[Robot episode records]

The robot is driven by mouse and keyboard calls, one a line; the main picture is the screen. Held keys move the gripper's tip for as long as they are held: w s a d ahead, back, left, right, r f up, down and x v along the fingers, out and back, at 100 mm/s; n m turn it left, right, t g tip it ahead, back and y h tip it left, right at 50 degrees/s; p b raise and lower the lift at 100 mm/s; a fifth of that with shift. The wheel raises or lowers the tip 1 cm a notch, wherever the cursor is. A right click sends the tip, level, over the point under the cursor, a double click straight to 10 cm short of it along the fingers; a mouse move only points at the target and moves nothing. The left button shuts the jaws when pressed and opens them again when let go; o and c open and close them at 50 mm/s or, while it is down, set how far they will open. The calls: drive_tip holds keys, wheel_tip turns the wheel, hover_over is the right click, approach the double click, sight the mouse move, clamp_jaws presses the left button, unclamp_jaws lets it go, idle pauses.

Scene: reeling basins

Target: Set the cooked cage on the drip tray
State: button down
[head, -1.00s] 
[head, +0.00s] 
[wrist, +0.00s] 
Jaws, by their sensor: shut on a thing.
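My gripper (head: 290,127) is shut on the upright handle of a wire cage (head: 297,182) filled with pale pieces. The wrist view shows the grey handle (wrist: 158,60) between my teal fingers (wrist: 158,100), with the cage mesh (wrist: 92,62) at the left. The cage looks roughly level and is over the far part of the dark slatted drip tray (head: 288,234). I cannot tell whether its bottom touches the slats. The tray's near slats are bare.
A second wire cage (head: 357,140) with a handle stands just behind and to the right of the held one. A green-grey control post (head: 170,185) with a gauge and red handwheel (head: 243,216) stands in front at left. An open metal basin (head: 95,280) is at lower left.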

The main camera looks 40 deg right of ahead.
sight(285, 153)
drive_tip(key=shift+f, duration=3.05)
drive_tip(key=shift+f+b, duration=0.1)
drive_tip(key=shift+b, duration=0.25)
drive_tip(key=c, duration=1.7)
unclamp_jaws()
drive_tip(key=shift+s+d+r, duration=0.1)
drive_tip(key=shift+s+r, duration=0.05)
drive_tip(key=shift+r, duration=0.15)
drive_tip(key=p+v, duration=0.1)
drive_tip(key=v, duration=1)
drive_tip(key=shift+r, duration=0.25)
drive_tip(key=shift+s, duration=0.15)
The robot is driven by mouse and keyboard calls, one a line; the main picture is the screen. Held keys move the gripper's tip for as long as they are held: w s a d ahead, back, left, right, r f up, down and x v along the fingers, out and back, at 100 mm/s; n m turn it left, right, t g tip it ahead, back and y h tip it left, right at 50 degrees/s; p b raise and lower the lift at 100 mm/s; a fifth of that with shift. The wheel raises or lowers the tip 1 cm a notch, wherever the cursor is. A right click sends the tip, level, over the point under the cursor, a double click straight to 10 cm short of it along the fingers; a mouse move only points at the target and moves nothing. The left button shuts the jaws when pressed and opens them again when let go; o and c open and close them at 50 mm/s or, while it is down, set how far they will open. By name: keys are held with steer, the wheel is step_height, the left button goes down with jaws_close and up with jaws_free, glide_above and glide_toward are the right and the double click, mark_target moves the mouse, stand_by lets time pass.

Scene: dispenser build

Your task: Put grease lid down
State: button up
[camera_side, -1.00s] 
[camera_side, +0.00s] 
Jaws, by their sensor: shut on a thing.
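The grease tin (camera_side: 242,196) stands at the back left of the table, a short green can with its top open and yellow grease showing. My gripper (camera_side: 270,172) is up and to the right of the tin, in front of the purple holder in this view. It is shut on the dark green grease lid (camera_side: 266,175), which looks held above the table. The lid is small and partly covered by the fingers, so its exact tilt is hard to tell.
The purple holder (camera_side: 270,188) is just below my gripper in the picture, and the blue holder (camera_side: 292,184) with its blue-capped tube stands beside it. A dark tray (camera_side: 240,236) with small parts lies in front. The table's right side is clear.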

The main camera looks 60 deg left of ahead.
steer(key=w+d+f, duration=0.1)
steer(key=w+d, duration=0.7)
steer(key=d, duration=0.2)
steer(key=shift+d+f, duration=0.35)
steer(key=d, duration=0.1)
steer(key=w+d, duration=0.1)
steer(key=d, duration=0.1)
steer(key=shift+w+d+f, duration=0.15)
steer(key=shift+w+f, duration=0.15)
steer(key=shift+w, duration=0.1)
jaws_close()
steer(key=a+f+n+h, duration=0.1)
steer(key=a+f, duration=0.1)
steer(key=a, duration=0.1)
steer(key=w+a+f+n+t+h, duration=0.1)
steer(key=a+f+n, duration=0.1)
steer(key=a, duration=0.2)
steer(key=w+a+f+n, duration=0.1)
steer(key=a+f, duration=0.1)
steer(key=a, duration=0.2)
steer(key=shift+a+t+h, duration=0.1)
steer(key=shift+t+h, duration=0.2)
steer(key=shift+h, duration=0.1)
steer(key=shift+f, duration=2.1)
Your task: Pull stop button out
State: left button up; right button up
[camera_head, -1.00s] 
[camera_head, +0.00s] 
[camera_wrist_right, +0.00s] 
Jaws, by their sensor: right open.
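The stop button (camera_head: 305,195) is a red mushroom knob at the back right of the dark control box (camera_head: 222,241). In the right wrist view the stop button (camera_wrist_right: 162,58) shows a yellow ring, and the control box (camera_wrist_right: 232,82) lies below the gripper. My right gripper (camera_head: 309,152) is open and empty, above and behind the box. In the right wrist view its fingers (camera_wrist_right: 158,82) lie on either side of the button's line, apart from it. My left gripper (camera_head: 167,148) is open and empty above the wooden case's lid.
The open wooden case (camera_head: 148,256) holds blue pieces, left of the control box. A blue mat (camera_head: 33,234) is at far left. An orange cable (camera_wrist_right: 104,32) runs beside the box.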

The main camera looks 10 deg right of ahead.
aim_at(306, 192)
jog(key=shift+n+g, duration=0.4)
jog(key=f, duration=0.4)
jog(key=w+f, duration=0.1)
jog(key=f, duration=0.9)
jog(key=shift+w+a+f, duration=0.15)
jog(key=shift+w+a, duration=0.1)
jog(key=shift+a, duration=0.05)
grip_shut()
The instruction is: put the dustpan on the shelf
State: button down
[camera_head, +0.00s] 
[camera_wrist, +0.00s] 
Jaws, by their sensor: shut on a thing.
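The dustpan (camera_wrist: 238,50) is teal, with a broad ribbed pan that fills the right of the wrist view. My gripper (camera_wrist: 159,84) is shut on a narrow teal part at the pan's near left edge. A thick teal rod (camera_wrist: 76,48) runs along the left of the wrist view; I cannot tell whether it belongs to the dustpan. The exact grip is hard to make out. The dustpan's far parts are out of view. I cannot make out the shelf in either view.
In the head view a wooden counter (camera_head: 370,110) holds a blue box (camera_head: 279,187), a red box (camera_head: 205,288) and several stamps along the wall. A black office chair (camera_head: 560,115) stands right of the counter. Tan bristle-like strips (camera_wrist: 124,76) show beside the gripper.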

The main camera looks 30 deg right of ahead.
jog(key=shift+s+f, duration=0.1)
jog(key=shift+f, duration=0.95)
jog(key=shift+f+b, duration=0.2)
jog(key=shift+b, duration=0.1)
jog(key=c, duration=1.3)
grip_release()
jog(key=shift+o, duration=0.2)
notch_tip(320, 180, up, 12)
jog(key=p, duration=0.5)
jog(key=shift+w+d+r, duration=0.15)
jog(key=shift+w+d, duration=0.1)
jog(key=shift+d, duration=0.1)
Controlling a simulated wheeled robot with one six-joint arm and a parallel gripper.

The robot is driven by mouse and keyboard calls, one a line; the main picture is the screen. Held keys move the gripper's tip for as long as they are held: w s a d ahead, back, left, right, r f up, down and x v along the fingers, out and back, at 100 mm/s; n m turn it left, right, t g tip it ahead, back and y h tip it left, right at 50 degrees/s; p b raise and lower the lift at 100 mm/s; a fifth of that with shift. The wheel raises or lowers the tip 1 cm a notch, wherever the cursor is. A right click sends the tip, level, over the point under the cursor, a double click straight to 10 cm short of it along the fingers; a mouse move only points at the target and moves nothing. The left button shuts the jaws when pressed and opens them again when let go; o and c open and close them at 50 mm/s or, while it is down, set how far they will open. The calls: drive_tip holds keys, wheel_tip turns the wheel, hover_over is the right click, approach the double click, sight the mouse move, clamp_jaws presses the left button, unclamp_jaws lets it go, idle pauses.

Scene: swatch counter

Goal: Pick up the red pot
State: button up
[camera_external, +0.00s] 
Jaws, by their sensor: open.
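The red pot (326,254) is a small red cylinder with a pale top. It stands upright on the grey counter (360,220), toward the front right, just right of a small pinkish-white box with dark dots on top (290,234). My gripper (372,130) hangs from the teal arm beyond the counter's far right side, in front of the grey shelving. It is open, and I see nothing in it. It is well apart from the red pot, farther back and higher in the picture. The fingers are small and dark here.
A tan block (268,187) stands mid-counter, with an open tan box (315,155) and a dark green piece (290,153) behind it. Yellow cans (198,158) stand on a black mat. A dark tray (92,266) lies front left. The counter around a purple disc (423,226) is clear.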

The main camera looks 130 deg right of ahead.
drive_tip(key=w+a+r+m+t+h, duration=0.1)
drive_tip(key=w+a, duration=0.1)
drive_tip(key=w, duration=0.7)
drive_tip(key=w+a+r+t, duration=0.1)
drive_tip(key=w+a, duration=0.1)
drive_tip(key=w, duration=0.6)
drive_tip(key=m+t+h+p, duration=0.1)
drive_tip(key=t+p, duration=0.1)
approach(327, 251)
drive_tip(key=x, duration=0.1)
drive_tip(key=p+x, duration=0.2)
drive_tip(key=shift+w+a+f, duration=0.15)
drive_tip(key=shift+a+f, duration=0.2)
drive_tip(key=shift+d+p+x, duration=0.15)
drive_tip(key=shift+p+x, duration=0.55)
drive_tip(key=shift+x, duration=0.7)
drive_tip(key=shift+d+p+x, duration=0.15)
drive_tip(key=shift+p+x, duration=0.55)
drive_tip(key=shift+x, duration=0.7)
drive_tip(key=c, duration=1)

→ **WHAT THE EXERCISE ASKS**: Go through the data and count each line that has the word "Scene", then give the total alone.

→ **TASK ANSWER**: 3